If I wanted to re-write ConditionalProps to cleanly define this type, how would I do so? I was thinking implementation would be something like:

  type Button = ConditionalProps<
    {
      size: 'small' | 'large';
      appearance: 'solid' | 'outline' | 'minimal';
      outlineBackgroundColor: string;
      isDisabled?: boolean;
    },
    [
      [
        { size: 'large' },
        { isReallyBig?: boolean }
      ], [
        { appearance: 'outline', isDisabled: false },
        { hasFancyOutline?: boolean }
      ], [
        { isDisabled: true },
        { isLoading?: boolean }
      ]
    ]
  >

Is something like this achievable, or is there a better way of dealing with this scenario?

Answer 1

While implementing this, the problem I had was that it was not obvious why only appearance should have it's values removed from the common case. isDisabled is a union of true | false so, removing all values from the common case would result in false being removed from isDisabled on the default case.
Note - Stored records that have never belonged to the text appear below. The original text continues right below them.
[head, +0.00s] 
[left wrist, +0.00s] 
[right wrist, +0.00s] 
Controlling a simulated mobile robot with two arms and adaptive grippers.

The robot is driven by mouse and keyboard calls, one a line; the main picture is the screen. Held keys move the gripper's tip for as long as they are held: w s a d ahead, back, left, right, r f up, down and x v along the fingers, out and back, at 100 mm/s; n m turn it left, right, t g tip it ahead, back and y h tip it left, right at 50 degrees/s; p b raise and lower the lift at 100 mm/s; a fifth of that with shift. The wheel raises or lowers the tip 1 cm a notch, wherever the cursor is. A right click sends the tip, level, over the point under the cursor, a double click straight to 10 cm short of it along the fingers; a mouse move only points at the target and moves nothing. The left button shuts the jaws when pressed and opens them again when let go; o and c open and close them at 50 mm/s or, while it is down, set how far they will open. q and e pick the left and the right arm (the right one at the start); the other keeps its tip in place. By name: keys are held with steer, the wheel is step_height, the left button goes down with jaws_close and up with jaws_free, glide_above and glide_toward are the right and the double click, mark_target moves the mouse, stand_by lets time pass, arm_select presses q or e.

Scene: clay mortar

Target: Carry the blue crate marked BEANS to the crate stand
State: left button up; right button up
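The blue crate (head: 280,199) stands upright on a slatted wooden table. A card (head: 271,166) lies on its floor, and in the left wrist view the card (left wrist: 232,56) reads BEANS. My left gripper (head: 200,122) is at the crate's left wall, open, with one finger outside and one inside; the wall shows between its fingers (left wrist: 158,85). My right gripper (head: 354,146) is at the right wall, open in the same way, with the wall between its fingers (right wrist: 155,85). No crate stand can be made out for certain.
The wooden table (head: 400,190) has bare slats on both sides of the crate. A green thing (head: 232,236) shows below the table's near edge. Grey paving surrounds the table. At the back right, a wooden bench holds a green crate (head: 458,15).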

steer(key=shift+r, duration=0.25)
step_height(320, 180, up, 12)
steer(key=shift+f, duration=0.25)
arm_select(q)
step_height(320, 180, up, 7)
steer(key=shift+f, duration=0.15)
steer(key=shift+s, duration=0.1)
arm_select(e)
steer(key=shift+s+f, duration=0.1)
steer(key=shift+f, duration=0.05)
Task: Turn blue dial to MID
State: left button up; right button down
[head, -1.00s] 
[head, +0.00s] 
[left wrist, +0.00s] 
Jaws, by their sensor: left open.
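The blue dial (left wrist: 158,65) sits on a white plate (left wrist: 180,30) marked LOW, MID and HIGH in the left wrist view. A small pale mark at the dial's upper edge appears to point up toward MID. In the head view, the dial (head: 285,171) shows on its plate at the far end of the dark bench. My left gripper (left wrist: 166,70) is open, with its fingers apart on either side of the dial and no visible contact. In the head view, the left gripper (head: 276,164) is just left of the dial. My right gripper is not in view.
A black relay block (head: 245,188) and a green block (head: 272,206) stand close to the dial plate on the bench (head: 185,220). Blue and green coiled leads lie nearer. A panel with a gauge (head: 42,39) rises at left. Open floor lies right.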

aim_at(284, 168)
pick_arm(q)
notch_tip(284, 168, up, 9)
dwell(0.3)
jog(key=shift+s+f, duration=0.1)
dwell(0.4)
This is probably not the desired behavior.

If we add a property to spell out what the discriminant is, we can build the type you want

type Button = ConditionalProps<
  {
    size: 'small' | 'large';
    appearance: 'solid' | 'outline' | 'minimal';
    isDisabled?: boolean;
  }, 'appearance',
  {
    appearance: 'outline';
    isDisabled: false;
    hasFancyOutline?: boolean;
  }
>


type RemoveCommonValues<T, TOmit> = {
  [P in keyof T]: TOmit extends Record<P, infer U> ? Exclude<T[P], U> : T[P]
}

type Omit<T, K extends PropertyKey> = Pick<T, Exclude<keyof T, K>> // not needed in 3.5
type Id<T> = {} & { [P in keyof T]: T[P] } // flatens out the types to make them more readable can be removed
type ConditionalProps<T, TKey extends keyof TCase, TCase extends Partial<T>> =
  Id<Omit<T, keyof TCase> & TCase>
  | Id<RemoveCommonValues<T, Pick<TCase, TKey>>>

RemoveCommonValues goes through the common properties, and if they are defined on TOmit removed the values that are defined there from the common values. To get the properties defined by the TOmit case, we need to get the common properties (Omit<T, keyof TOmit>) and intersect them with TOmit.

Testing it out:

type Button = ConditionalProps<
  {
    size: 'small' | 'large';
    appearance: 'solid' | 'outline' | 'minimal';
    isDisabled?: boolean;
  }, 'appearance',
  {
    appearance: 'outline';
    isDisabled: false;
    hasFancyOutline?: boolean;
  }
>
// same as 
type Button = {
    size: "small" | "large";
    appearance: "outline";
    isDisabled: false;
    hasFancyOutline?: boolean | undefined;
} | {
    size: "small" | "large";
    appearance: "solid" | "minimal";
    isDisabled?: boolean | undefined;
}

We can pass in multiple cases:

type Button = ConditionalProps<
{
  size: 'small' | 'large';
  appearance: 'solid' | 'outline' | 'minimal';
  isDisabled?: boolean;
}, 'appearance' ,{
  appearance: 'outline';
  isDisabled: false;
  hasFancyOutline?: boolean;
} | {
  appearance: 'minimal';
  isDisabled: false;
  useReadableFont?: boolean;
}
>
// same as
type Button = {
    size: "small" | "large";
    appearance: "outline";
    isDisabled: false;
    hasFancyOutline?: boolean | undefined;
} | {
    size: "small" | "large";
    appearance: "minimal";
    isDisabled: false;
    useReadableFont?: boolean | undefined;
} | {
    size: "small" | "large";
    appearance: "solid";
    isDisabled?: boolean | undefined;
}

If we want to have more discriminant keys its not clear how that would work though as this does not compose well. You can pass in multiple keys, but you have to make sure the cases you pass in cover all possible combinations as any values will all be removed from the result:

type Button = ConditionalProps<
{
  size: 'small' | 'large';
  appearance: 'solid' | 'outline' | 'minimal';
  isDisabled?: boolean;
}, 'appearance' | 'size' ,{
  appearance: 'outline';
  size: 'small'
  isDisabled: false;
  hasFancyOutline?: boolean;
} | {
  appearance: 'minimal';
  size: 'small'
  isDisabled: false;
  hasFancyOutline?: boolean;
}
>
// same as
type Button = {
    appearance: "outline";
    size: "small";
    isDisabled: false;
    hasFancyOutline?: boolean | undefined;
} | {
    appearance: "minimal";
    size: "small";
    isDisabled: false;
    hasFancyOutline?: boolean | undefined;
} | {
    size: "large";
    appearance: "solid";
    isDisabled?: boolean | undefined;
}

No minimal large button is possible.